AIM
Exactly the lines from the one with "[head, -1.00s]" through the one with "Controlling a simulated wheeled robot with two", inclusive, are to be repeated, and the pictures are not.

Entries from a robot dataset
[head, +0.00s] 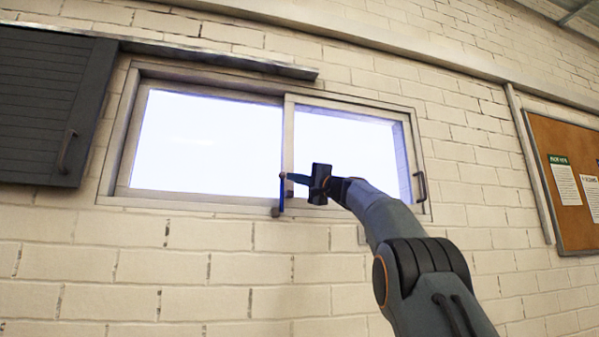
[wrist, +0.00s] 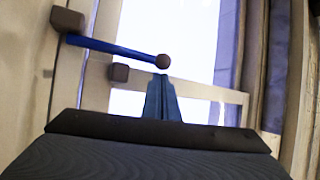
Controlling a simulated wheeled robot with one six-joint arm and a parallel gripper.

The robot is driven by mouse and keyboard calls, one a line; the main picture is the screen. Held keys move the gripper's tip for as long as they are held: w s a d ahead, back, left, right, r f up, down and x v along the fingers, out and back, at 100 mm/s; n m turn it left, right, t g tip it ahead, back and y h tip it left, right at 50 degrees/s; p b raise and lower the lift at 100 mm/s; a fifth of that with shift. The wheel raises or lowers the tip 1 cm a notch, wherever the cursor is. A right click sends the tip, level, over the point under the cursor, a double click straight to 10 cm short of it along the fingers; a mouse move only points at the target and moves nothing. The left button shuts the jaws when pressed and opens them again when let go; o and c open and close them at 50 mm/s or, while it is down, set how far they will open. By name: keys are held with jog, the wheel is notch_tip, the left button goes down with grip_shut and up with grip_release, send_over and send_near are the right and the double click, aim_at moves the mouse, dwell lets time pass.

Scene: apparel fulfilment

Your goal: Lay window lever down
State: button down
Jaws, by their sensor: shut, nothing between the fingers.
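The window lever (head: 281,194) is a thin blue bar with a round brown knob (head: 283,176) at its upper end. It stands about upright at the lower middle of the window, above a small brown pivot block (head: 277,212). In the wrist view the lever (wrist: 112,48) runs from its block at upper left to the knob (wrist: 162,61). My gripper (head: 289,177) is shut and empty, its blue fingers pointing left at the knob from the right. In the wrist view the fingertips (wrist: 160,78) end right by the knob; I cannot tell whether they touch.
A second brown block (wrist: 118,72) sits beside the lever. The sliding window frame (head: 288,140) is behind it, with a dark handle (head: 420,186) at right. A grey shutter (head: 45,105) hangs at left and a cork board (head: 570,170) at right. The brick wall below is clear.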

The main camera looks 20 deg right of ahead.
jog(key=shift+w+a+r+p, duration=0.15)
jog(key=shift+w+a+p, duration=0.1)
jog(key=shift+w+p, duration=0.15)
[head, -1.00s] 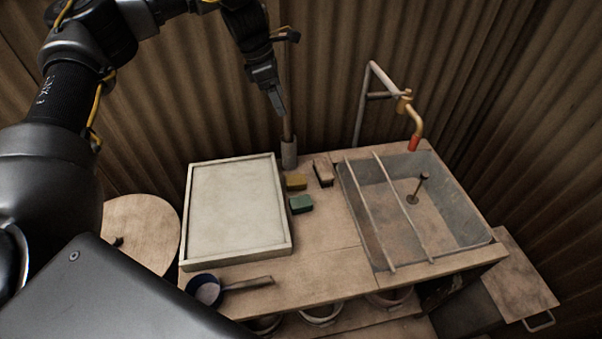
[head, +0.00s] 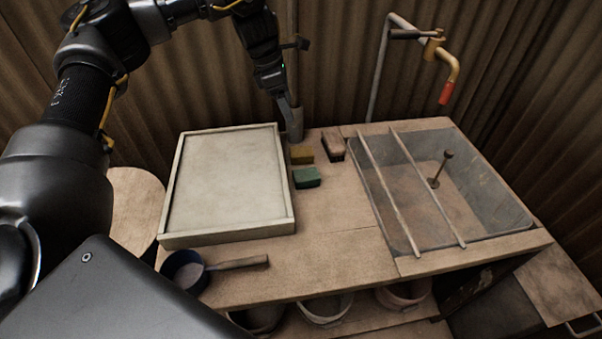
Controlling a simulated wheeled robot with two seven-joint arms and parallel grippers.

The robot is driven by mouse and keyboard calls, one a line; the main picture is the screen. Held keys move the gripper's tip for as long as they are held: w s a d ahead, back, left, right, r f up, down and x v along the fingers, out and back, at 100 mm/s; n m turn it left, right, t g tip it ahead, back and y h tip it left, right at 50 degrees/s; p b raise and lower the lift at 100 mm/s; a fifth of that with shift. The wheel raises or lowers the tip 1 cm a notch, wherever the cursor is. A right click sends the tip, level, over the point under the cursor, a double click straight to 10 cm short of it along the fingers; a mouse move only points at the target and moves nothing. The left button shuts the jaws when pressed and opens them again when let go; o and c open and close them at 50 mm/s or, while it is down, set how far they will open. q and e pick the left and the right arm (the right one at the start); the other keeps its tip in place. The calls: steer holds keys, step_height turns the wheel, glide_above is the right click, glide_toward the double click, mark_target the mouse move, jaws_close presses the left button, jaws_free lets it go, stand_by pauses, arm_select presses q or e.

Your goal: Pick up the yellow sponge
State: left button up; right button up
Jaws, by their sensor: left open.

TASK OUTPUT
[head, -1.00s] 
[head, +0.00s] 
Controlling a simulated wheeled robot with two seven-joint arms and parallel grippers.

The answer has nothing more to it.